A FULLY IMPLICIT AND MONOLITHIC PARALLEL DECOMPOSITION METHOD FOR 3D FLUID-SOLID INTERACTION PROBLEMS
Abstract
Numerical methods based on unstructured meshes for the three-dimensional fluid-solid interaction problems have many applications in science and engineering. Most of the existing algorithms are based on the partitioned approach that the equations for the fluid and solid are solved separately using existing solvers by enabling them to share interface data with one another. The convergence of the partitioned approach is sometimes difficult to achieve because the method is basically a Gauss-Seidel type process and it may encounter the instability problem of the so-called added mass effect.
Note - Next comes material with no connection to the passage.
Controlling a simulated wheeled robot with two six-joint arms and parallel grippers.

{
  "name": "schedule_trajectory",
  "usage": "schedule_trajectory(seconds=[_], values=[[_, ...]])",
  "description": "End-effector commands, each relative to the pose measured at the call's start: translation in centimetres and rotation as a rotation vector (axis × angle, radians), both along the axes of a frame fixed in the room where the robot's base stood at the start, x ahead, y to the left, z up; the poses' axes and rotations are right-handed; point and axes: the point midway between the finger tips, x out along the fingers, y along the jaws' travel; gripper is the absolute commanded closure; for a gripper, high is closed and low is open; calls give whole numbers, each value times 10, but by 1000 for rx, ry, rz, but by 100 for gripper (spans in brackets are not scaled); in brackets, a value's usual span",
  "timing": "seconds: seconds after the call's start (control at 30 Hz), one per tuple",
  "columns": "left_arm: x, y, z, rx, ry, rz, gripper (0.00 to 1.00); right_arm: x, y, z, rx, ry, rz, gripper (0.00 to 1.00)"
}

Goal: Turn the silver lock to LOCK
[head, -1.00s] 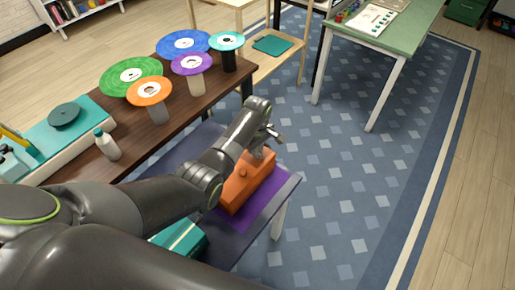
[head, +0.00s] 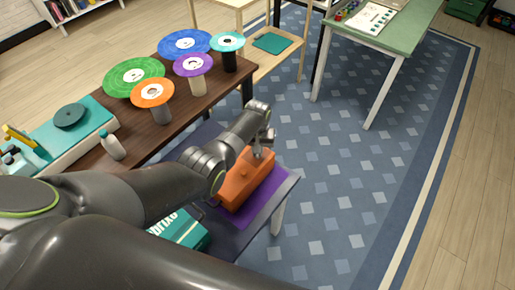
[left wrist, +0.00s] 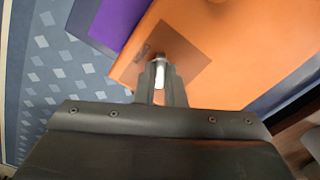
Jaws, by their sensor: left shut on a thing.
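The orange box (head: 243,185) lies on a purple mat (head: 277,193) on the low dark table. In the left wrist view its orange top (left wrist: 235,50) fills much of the picture, with a darker square patch around the silver lock (left wrist: 168,50). My left gripper (head: 261,149) is over the far end of the box. In the left wrist view its fingers (left wrist: 162,78) are shut on the silver lock, pointing down onto the patch. The fingers hide part of the lock, and its setting cannot be read. My right gripper is not in view.
A teal box (head: 183,230) with lettering stands near the orange box, partly behind my arm. A brown table (head: 190,118) at left holds coloured discs on cups, a white bottle (head: 112,146) and a teal device. Patterned carpet lies open to the right.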

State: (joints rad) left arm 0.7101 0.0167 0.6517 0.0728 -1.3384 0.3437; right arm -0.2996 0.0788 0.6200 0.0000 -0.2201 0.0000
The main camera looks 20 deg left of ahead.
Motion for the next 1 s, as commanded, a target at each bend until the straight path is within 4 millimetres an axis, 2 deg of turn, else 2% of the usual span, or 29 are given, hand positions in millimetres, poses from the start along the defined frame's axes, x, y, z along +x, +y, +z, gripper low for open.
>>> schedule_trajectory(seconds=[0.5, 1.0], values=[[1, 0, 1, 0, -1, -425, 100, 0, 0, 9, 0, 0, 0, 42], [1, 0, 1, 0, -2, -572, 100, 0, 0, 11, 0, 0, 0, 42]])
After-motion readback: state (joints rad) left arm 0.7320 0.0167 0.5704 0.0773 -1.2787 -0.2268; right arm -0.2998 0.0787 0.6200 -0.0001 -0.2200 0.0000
Moreover, the parallel scalability of the solution algorithm is also an important issue when solving the large-scale problem. In contrast, the monolithic approach shows a more robust convergence and also eliminates the added mass effect even for complicated problems. In this work, a fully implicit and monolithic scalable parallel algorithm based on domain decomposition method is developed for the three-dimensional unsteady fluid-solid interaction problem. The governing equations are established based on the arbitrary Lagrangian-Eulerian framework, and a stabilized unstructured finite element method is employed for the discretization in space and a second-order fully implicit backward differentiation formula in time. An inexact Newton-Krylov method together with a restricted additive Schwarz preconditioner is constructed to solve the large, sparse system of nonlinear algebraic equations resulted from the discretization. The accuracy of the numerical method is verified by a benchmark problem of flows around an elastic obstacle. The numerical performance tests show that the fully implicit and monolithic method has good stability with large time step sizes and good robustness under different physical parameters, and a parallel efficiency of 91% was achieved for 3072 processor cores on the “Tianhe 2” supercomputer. The experimental results show that the proposed numerical method is expected to be applied for the numerical simulation of large-scale fluid-structure interaction problems in complex regions.